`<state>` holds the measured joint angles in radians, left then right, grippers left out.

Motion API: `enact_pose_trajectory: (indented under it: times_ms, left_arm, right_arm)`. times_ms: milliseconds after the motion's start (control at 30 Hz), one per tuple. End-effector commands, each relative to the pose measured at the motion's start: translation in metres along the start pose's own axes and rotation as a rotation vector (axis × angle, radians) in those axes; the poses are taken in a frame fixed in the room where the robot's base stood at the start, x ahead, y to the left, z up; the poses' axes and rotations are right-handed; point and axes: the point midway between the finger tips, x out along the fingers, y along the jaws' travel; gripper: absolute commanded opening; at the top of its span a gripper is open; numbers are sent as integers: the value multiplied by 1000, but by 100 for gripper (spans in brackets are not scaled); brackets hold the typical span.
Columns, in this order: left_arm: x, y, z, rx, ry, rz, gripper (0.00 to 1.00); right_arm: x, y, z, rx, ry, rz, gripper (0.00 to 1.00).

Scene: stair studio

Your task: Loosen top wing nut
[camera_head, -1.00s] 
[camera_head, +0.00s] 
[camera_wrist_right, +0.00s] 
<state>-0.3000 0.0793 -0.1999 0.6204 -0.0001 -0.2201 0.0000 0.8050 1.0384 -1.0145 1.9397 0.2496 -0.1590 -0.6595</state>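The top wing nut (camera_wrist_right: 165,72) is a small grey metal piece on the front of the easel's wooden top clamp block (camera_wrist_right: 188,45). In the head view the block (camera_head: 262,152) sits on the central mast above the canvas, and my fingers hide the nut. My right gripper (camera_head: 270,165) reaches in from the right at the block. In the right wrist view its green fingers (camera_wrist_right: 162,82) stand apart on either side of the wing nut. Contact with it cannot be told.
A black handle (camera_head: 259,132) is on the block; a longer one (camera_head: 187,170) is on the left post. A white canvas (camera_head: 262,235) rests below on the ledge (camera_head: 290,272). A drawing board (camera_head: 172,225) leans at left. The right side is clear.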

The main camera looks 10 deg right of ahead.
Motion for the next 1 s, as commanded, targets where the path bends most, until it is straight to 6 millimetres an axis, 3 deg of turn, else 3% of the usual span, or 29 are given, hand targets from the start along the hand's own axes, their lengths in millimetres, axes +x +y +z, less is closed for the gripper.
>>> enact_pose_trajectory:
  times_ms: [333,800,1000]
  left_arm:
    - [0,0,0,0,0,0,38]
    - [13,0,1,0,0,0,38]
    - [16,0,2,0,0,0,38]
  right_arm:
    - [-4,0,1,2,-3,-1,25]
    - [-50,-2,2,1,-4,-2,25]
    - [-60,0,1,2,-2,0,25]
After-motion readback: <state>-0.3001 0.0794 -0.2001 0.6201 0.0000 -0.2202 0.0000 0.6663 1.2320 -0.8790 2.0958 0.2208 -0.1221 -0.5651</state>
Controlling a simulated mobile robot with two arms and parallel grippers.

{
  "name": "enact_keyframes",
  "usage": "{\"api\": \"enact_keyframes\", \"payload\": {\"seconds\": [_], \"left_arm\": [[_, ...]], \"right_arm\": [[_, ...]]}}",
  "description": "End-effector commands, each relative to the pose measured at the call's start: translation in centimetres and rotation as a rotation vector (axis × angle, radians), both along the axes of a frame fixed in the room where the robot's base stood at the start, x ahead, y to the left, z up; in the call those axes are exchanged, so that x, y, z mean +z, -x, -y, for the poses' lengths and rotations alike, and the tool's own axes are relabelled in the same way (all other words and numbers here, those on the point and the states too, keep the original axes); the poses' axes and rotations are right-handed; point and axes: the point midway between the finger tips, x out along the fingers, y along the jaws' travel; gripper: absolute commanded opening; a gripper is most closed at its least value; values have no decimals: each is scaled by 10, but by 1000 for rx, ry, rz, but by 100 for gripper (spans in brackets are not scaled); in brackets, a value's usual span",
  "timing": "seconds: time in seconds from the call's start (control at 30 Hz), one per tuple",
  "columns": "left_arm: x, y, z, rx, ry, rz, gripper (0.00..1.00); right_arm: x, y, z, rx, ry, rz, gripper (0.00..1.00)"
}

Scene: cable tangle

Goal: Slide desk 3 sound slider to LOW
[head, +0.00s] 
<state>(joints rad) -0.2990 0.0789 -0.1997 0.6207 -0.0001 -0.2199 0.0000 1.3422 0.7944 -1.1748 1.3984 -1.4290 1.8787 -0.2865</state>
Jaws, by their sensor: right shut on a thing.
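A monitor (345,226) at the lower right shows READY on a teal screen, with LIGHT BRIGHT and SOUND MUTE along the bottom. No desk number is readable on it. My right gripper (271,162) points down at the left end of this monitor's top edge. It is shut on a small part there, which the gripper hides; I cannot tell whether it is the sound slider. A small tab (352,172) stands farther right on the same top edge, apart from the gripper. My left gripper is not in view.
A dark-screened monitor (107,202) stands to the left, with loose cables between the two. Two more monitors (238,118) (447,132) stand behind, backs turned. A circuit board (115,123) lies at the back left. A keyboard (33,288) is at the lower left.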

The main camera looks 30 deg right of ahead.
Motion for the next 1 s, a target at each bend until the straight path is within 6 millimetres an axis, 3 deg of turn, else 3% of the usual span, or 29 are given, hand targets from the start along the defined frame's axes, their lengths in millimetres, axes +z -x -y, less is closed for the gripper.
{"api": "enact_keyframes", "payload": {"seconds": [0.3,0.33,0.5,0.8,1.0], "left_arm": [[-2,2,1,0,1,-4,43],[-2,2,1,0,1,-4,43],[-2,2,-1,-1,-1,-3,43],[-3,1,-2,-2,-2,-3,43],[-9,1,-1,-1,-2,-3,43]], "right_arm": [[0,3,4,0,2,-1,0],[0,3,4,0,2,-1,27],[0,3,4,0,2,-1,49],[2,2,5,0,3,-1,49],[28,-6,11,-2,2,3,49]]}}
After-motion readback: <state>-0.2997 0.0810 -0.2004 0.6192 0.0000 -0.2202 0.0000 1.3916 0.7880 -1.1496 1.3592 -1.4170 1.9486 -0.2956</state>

Written request: Each line from the line containing "<state>-0.3000 0.0793 -0.1999" through the line containing "Motion for the next 1 s, as" is to be transcribed exactly, and no other line.

Expected answer:
<state>-0.3000 0.0793 -0.1999 0.6204 -0.0001 -0.2201 0.0000 0.8050 1.0384 -1.0145 1.9397 0.2496 -0.1590 -0.6595</state>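The top wing nut (camera_wrist_right: 165,72) is a small grey metal piece on the front of the easel's wooden top clamp block (camera_wrist_right: 188,45). In the head view the block (camera_head: 262,152) sits on the central mast above the canvas, and my fingers hide the nut. My right gripper (camera_head: 270,165) reaches in from the right at the block. In the right wrist view its green fingers (camera_wrist_right: 162,82) stand apart on either side of the wing nut. Contact with it cannot be told.
A black handle (camera_head: 259,132) is on the block; a longer one (camera_head: 187,170) is on the left post. A white canvas (camera_head: 262,235) rests below on the ledge (camera_head: 290,272). A drawing board (camera_head: 172,225) leans at left. The right side is clear.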

The main camera looks 10 deg right of ahead.
Motion for the next 1 s, as commanded, targets where the path bends most, until it is straight to 6 millimetres an axis, 3 deg of turn, else 3% of the usual span, or 29 are given, hand targets from the start along the hand's own axes, their lengths in millimetres, axes +x +y +z, less is closed for the gripper.

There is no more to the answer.